Start of RECORDS FOR THIS TASK

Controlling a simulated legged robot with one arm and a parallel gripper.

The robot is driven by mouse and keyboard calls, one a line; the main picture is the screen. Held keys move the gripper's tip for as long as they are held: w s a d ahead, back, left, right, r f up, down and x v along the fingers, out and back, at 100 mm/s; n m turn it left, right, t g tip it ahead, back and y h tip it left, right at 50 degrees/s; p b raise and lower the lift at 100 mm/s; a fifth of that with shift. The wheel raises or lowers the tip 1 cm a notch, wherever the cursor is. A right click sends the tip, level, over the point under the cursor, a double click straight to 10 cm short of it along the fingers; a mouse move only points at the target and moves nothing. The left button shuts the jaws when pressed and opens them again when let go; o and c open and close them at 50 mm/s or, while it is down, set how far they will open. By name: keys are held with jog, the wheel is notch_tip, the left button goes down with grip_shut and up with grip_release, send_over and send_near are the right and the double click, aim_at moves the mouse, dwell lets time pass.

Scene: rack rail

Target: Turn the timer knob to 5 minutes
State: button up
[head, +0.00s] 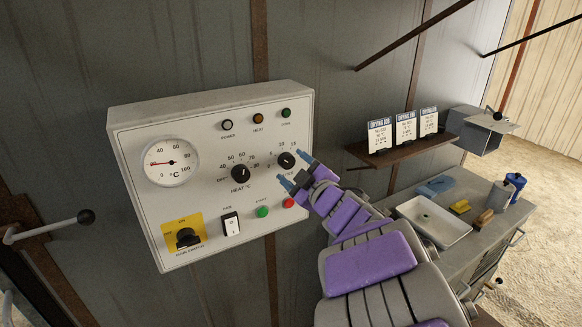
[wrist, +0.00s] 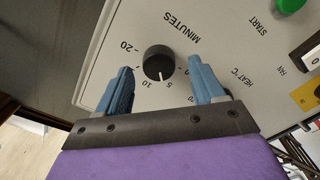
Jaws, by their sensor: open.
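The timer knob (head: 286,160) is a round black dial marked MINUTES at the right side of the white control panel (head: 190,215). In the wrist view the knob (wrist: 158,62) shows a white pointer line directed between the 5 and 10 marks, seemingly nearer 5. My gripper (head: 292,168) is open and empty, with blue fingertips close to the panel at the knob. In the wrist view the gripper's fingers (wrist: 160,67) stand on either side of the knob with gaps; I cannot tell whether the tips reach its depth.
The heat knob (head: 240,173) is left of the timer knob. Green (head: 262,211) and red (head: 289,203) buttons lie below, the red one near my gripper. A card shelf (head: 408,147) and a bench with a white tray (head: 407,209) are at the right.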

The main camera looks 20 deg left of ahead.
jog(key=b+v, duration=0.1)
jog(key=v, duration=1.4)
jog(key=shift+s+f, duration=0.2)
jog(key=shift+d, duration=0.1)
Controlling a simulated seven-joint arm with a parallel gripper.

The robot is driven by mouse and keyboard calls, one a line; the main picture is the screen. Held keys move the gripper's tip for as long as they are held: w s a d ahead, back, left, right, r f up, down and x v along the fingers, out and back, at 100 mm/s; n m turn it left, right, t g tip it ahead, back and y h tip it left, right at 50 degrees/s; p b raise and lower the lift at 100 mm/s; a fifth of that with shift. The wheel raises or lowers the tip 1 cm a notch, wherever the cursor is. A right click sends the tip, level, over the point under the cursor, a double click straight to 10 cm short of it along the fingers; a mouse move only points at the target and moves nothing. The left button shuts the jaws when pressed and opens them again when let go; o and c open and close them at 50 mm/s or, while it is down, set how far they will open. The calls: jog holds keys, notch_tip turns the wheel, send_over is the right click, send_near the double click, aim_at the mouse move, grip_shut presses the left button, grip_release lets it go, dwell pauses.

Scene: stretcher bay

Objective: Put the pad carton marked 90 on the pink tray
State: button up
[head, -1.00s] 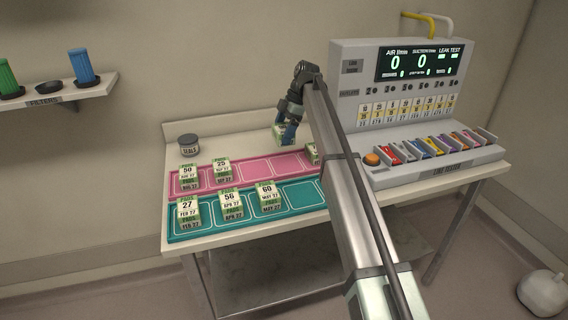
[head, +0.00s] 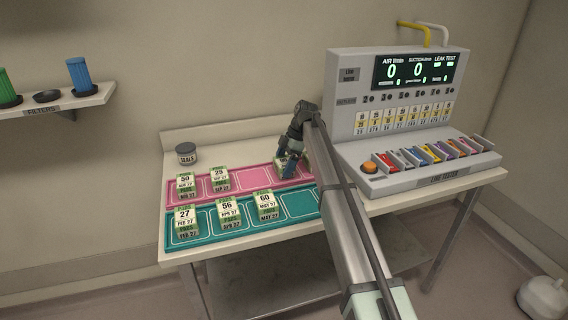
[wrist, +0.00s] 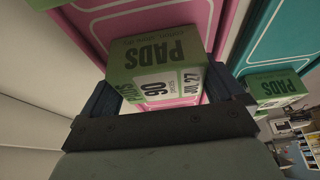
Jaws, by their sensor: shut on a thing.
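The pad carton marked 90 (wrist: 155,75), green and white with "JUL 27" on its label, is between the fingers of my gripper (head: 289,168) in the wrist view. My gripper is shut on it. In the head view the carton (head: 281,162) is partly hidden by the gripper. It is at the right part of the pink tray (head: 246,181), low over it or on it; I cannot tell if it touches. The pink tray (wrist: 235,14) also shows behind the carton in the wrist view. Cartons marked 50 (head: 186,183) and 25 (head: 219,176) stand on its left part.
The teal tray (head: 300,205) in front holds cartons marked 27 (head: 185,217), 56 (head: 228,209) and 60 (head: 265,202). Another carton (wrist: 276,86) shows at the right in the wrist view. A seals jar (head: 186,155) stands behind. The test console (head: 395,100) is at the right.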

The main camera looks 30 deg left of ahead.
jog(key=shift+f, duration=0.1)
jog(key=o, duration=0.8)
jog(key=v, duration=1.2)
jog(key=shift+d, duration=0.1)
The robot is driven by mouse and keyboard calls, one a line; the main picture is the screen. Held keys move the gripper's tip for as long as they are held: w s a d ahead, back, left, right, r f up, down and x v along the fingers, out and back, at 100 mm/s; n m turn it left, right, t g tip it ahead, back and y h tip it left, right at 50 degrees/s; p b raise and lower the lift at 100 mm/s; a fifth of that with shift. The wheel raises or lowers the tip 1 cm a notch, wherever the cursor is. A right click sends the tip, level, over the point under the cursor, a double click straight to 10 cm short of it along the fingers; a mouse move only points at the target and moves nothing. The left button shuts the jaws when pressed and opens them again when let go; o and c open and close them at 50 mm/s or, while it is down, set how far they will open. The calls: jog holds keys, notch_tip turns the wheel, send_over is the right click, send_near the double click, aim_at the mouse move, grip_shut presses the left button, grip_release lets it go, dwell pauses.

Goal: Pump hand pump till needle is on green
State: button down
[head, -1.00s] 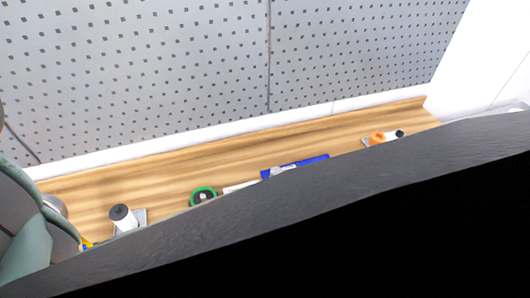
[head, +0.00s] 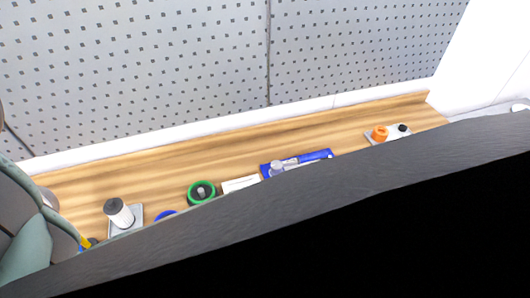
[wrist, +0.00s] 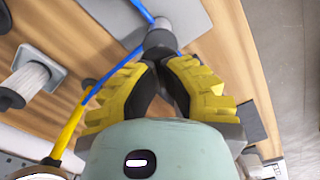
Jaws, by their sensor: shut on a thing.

End of RECORDS FOR THIS TASK
Start of RECORDS FOR THIS TASK

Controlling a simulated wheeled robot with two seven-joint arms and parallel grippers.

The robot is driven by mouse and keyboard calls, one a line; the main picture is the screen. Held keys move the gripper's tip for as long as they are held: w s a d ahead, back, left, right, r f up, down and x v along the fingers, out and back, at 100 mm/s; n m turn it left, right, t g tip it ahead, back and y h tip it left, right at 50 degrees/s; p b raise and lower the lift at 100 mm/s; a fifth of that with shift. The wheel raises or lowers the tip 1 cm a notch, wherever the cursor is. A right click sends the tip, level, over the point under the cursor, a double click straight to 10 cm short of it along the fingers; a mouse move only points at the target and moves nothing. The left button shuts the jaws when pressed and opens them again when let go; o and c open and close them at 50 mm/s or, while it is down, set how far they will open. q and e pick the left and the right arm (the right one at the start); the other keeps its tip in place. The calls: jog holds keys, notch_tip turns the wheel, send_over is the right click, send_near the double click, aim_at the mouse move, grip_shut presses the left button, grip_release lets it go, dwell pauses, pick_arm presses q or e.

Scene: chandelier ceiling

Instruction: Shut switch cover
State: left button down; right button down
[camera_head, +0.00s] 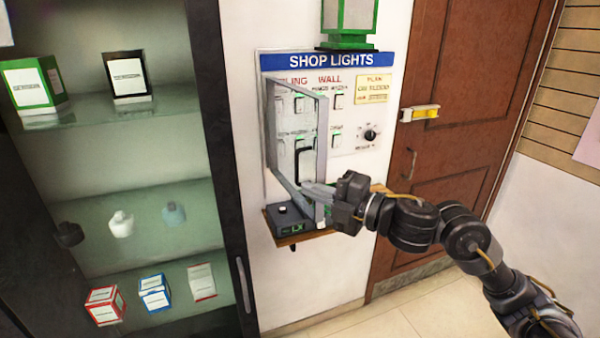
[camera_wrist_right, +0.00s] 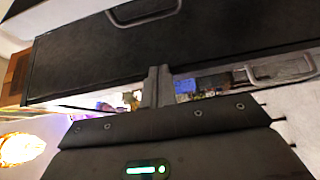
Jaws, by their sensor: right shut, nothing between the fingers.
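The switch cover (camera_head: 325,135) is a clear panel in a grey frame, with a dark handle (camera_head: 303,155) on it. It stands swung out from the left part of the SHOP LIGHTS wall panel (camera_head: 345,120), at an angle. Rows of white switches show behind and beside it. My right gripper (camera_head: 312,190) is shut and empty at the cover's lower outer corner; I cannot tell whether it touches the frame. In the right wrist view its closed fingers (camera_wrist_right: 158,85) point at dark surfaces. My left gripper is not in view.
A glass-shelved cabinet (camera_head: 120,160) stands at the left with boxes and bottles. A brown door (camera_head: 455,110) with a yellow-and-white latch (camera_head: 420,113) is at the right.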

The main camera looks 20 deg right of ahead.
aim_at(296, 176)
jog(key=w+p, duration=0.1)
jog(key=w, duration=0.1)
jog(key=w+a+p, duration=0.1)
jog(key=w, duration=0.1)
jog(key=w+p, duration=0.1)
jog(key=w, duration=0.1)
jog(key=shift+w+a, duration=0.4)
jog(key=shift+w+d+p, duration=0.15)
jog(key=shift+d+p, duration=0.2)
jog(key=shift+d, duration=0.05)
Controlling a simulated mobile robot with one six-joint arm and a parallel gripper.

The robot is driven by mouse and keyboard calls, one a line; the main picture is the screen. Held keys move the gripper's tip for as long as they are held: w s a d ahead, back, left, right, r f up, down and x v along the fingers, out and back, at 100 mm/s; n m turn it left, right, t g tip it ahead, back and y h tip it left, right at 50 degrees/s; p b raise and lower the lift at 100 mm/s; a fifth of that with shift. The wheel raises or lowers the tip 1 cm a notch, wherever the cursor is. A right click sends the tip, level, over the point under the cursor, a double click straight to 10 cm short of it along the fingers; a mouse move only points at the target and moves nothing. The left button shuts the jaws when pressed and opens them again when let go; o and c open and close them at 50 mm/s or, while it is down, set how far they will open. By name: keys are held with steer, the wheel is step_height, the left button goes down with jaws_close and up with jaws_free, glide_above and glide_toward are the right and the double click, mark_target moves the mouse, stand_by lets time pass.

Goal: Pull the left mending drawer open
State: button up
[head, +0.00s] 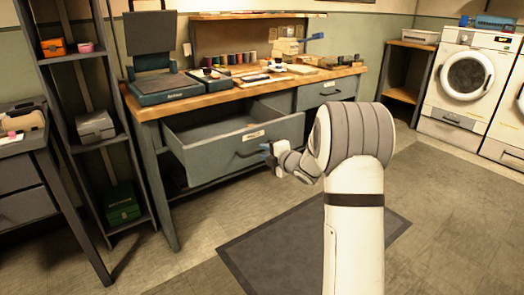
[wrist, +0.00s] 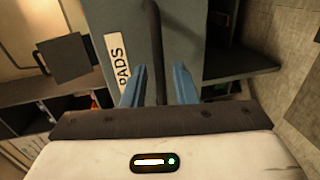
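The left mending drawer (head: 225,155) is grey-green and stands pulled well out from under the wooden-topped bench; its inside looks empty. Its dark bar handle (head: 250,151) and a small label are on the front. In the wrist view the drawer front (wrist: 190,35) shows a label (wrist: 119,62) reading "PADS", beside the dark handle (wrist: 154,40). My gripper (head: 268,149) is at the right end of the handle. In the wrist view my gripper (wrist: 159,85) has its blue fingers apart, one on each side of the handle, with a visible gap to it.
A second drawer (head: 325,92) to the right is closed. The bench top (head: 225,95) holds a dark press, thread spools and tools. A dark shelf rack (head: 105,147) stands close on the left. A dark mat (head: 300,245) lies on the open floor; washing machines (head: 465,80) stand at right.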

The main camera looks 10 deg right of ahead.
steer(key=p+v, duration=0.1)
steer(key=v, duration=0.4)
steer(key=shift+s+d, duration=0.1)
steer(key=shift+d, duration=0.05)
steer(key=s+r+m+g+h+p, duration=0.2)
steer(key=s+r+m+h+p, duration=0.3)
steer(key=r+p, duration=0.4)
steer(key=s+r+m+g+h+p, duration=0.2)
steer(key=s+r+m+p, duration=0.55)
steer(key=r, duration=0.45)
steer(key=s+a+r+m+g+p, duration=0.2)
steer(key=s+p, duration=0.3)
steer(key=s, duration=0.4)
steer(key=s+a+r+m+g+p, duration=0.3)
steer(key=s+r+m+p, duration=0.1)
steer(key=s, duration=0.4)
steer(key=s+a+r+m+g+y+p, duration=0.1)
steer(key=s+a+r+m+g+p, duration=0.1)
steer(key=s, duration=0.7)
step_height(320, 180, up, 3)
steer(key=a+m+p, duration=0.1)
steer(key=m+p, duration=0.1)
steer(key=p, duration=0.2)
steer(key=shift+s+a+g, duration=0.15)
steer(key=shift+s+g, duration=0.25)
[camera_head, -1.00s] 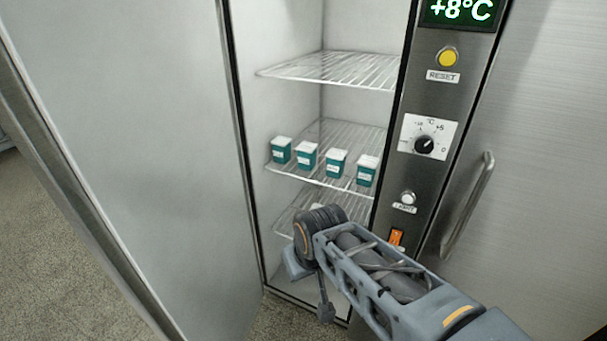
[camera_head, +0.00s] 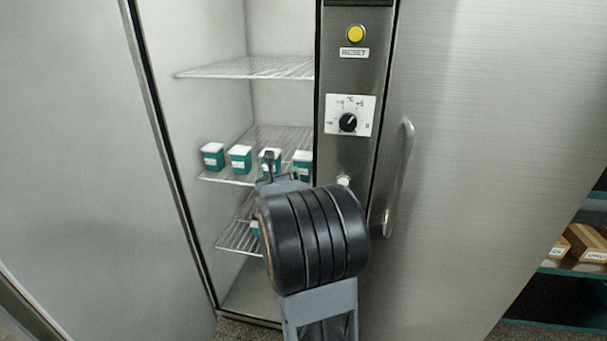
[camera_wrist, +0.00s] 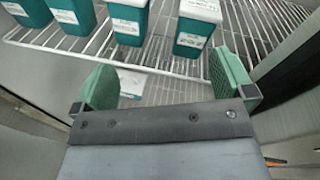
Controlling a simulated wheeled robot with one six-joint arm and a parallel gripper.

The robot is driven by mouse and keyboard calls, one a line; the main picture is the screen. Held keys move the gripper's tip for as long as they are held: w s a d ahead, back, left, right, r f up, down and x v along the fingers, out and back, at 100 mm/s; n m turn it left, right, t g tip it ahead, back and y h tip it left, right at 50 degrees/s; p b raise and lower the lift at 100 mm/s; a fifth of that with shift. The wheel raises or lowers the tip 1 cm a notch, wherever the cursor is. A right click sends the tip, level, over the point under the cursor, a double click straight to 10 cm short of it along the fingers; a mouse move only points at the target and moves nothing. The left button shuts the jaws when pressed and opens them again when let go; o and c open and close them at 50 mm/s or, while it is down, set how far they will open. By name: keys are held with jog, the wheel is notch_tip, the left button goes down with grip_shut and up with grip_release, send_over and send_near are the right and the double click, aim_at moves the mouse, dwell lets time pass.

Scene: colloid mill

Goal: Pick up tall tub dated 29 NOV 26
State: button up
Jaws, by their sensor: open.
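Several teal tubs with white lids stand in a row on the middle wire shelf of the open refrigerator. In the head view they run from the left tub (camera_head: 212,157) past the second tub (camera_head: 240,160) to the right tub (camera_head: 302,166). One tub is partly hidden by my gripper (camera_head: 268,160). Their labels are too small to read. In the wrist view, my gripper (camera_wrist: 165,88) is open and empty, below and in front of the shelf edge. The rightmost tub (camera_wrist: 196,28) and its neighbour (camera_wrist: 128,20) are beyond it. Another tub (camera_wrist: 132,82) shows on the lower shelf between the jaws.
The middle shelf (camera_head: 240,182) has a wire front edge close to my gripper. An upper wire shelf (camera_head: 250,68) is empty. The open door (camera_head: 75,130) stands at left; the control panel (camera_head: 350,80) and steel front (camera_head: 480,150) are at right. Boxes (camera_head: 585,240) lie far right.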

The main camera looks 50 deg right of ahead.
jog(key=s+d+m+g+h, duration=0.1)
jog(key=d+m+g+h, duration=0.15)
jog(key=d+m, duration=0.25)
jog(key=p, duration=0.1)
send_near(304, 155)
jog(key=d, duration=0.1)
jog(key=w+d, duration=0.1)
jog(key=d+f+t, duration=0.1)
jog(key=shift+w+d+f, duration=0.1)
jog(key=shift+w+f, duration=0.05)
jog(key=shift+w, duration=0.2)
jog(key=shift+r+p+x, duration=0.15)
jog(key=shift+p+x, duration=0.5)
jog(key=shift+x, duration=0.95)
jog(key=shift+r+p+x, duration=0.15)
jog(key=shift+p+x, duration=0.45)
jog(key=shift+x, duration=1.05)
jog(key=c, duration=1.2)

End of RECORDS FOR THIS TASK

REQUIRED WORK -> What is the number of lines in the listing that contain the string "parallel"? Reply with that number alone.

SOLUTION -> 5